You Can’t
<>
you can have it
it isn’t mine to give
but you can have it
I don’t know who it belongs to
so take it
<>
the land rights
aren’t really protected
well enough
to balance the profits you offer
what is good for the most
is more important
than what is sacred for a few
you can have it
<>
there’s no need for consultation
what do they know
about business anyway
superstitious paganism
is always pointless
in the face of cultural expediency
they only want to preserve their comforts
by denying you yours
so take it
<>
do what you have to get it
just because it is theirs
doesn’t mean anything
to anybody
expect the press
the cellphone gawkers
twitter won’t save anyone
you don’t have a reputation
worth protecting anyway
so take it
<>
it’s not mine to give
but not theirs to keep either
yet they are keeping it
no matter what the cost
to you
<>
The law isn’t as permanent as expected. There is always a political party whose agenda is to undo laws of the past – the repeal of Prohibition is an example. There are rumblings about rolling back lgbtqia rights, dispensing with employment equality, with discrimination. Laws regarding women’s bodies decided by men. So it’s no wonder the history of land rights is rife with contradictions & continued colonist imperialism.

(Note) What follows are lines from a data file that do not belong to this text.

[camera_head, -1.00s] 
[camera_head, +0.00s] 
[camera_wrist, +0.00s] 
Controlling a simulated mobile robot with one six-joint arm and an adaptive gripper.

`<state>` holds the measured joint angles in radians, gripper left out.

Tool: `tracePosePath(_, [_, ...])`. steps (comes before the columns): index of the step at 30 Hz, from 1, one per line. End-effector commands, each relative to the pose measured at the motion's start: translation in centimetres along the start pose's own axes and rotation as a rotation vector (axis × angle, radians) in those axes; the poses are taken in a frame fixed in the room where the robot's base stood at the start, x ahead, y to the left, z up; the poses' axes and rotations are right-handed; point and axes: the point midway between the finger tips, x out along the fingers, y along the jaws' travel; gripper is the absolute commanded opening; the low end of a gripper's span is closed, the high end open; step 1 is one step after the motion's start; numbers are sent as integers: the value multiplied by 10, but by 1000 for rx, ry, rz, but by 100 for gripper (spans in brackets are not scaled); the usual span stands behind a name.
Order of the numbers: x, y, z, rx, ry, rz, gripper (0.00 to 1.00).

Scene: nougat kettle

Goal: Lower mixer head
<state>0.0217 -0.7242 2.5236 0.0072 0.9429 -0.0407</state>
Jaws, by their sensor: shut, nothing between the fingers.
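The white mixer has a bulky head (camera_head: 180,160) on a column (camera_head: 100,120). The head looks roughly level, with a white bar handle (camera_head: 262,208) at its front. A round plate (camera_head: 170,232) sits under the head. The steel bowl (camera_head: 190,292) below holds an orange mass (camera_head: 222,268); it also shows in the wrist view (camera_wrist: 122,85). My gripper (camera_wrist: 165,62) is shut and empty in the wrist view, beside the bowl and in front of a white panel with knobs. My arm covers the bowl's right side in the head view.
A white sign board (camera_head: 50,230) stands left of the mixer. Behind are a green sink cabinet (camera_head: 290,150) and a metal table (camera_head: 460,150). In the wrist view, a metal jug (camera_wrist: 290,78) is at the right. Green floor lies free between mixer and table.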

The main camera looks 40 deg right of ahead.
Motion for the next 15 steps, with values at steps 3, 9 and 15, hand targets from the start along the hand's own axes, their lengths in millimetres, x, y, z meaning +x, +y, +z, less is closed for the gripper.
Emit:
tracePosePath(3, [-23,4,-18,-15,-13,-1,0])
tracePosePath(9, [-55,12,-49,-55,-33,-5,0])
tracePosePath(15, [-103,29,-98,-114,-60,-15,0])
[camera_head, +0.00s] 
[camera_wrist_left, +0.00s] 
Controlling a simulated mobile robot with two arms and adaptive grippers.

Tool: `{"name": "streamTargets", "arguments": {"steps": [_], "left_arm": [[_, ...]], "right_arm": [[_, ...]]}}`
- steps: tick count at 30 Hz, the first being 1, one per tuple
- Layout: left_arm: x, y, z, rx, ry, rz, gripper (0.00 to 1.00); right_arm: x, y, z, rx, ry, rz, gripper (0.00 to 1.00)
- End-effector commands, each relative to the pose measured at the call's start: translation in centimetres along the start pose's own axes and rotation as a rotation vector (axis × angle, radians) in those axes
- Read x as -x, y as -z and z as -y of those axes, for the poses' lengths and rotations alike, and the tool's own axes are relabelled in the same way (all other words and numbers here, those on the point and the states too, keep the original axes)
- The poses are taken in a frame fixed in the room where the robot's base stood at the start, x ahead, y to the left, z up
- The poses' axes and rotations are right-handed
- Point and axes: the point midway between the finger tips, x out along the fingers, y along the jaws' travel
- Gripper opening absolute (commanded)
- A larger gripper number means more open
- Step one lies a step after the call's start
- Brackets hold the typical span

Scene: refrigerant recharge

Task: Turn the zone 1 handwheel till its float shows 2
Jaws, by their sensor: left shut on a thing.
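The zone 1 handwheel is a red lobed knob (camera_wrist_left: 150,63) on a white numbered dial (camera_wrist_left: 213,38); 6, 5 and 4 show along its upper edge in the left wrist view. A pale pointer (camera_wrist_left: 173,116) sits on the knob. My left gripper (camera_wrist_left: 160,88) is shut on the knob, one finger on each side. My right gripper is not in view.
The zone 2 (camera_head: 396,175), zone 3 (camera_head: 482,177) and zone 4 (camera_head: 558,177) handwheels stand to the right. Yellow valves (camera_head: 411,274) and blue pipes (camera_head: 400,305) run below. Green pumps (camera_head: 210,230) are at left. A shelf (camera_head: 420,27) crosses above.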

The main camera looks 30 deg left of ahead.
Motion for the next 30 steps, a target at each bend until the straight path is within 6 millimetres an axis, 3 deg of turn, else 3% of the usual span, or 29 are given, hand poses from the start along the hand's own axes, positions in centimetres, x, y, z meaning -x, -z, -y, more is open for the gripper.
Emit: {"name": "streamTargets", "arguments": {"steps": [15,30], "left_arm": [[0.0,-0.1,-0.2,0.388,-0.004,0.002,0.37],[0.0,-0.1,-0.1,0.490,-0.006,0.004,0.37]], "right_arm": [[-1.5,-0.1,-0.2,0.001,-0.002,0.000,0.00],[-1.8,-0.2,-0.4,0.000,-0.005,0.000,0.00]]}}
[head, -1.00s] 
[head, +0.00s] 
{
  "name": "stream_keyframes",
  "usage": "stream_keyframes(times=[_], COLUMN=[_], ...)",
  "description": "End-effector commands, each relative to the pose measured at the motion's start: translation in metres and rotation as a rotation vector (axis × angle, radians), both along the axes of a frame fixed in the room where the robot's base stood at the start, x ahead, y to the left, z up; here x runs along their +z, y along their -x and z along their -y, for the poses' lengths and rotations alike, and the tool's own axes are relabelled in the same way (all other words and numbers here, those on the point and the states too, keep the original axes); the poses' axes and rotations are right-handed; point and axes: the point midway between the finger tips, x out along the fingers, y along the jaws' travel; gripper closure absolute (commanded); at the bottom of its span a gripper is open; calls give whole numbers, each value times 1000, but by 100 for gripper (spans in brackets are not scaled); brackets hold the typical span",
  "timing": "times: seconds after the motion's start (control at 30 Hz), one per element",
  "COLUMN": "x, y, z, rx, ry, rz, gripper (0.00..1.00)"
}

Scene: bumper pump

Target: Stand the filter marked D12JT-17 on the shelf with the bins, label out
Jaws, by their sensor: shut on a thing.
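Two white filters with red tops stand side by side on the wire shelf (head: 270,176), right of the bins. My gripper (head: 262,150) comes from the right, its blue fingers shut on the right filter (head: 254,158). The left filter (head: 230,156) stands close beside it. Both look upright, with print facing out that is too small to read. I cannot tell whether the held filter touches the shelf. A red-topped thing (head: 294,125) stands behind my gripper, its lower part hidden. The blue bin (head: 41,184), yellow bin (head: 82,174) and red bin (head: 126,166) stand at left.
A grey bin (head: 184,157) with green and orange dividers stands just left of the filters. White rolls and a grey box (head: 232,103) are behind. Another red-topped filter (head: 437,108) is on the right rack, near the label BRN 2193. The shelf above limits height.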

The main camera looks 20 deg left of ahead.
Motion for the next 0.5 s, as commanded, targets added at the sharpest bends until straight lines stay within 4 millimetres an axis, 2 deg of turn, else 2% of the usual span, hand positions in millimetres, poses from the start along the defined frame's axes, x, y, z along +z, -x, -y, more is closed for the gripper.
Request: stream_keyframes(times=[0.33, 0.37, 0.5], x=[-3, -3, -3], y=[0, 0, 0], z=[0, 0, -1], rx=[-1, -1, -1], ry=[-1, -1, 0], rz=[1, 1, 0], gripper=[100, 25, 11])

My family claimed the land you lived on for centuries because you had no deed, no proof of ownership, so now it’s ours. Or was until some sly stranger juggled mortgage papers to take it out from under our noses, too. How dare he defraud the people who defrauded you to get the land.
As I recall I wrote this partially in response to the inclusion of land acknowledgements in various settings – a Stratford productions, poetry readings. As if the acknowledgements could undo what had been done. I see churches with rock gardens filled with children’s shoes to memorialize the children who died in the Residential Schools but wonder if that is as effective as a #.
When the Spanish conquered the Inca’s they demolished the Inca temples & built Catholic cathedrals on the ruins to show that primitive society the beauty of civilization. Clearly they were unaware that there were complex cultures that preceded the Inca’s by nearly 10,000 years. Native Americans built cities laid out to reflect the movement of both the the sun, the moon & the stars, not where it was best to put a Starbucks.
Civilizations come & go, come & go. Because we can’t undo the past doesn’t mean we should forget it. History repeats itself, progress isn’t fair, the present is mine to live not to give. As the song says, in the end we’re all dust in the wind.